- **SHORT TASK**: Find the word "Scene" in the material below and gather every line that contains it.

BEGIN

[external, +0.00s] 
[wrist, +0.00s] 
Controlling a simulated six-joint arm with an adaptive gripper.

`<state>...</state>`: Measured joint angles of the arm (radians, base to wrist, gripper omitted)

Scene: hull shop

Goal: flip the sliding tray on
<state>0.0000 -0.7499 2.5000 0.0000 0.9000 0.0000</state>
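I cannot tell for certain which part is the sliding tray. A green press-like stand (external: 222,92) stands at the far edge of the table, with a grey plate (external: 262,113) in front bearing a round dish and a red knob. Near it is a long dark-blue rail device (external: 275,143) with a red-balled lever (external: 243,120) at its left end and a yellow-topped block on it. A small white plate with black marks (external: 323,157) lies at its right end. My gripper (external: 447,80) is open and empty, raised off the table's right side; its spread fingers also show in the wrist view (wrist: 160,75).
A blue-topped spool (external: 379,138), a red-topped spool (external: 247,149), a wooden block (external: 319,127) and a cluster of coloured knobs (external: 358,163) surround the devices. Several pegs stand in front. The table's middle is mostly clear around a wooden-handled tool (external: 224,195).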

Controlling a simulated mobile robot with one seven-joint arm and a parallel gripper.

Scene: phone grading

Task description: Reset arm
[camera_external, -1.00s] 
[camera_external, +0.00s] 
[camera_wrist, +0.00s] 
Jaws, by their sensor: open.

END

- **REPLY**:
Scene: hull shop
Scene: phone grading

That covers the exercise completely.